A SEEOR looks like a small sandwich of layered thin films atop a faceted substrate—a chunk of silicon that looks like a trapezoid from the side. The sandwich contains a passive waveguide core of chalcogenide glass roughly 1.2 μm thick, a liquid-crystal layer and a cover glass with patterned electrodes. The whole chip is 48.5 mm long, 14.5 mm wide and 2.75 mm deep.

Collimated light from a 4.6-μm-wavelength quantum cascade laser enters the SEEOR at one end, and the voltage applied to the electrodes reorients the molecules of the liquid crystal, changing its refractive index in a controlled pattern.
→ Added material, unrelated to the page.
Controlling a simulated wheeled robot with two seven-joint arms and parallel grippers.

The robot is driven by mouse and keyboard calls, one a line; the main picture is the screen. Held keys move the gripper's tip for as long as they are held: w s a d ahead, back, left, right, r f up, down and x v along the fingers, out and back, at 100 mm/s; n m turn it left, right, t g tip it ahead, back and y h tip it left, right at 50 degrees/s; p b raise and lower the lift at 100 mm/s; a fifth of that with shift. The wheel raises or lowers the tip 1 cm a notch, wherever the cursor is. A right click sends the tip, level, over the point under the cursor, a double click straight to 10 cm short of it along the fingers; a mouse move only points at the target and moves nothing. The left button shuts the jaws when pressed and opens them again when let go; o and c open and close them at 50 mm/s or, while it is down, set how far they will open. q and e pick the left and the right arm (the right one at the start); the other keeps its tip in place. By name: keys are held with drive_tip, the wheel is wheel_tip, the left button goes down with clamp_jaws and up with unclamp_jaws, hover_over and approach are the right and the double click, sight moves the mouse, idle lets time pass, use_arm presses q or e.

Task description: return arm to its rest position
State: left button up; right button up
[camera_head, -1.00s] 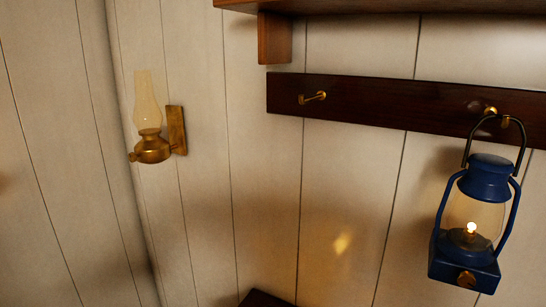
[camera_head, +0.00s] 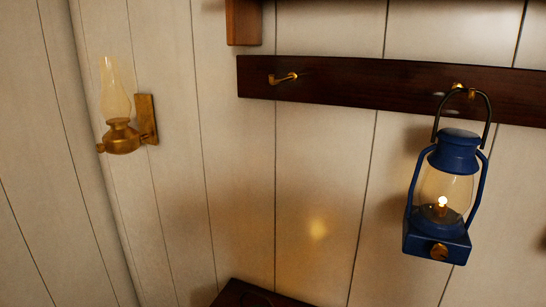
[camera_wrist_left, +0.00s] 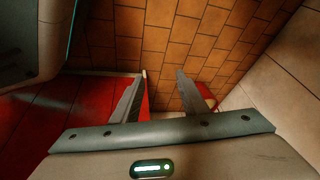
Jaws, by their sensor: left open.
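My left gripper (camera_wrist_left: 158,98) shows in the left wrist view, its two fingers apart with nothing between them. It points down towards an orange-brown tiled floor (camera_wrist_left: 175,45). Neither gripper shows in the head view. There a blue lantern (camera_head: 438,205) with a lit flame hangs by its dark bail from a brass hook (camera_head: 457,87) on a dark wooden rail (camera_head: 340,83). The lantern hangs free, close to the wall, with no gripper near it.
A brass wall lamp (camera_head: 123,136) with a glass chimney is fixed to the pale plank wall at left. A second hook (camera_head: 284,78) on the rail is empty. A dark wooden edge (camera_head: 250,295) shows at the bottom. A red surface (camera_wrist_left: 85,125) lies beside my left gripper.

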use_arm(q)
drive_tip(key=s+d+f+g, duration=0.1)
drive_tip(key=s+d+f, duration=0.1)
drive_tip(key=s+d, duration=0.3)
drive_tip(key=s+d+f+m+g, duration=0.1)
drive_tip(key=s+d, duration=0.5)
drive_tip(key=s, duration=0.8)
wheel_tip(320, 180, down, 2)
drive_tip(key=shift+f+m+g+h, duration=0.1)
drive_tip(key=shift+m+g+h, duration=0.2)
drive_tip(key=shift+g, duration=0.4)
The proof-of-concept device steered the mid-infrared beam in two dimensions: through a maximum angle of 14 degrees in the plane of the waveguide and through a 0.6-degree angle out of plane. Only about 3 percent of the input light managed to make it out of the other end of the SEEOR, but the NRL scientists say that the throughput could be greatly improved by the addition of antireflective coatings and other optimizations to reduce internal scattering.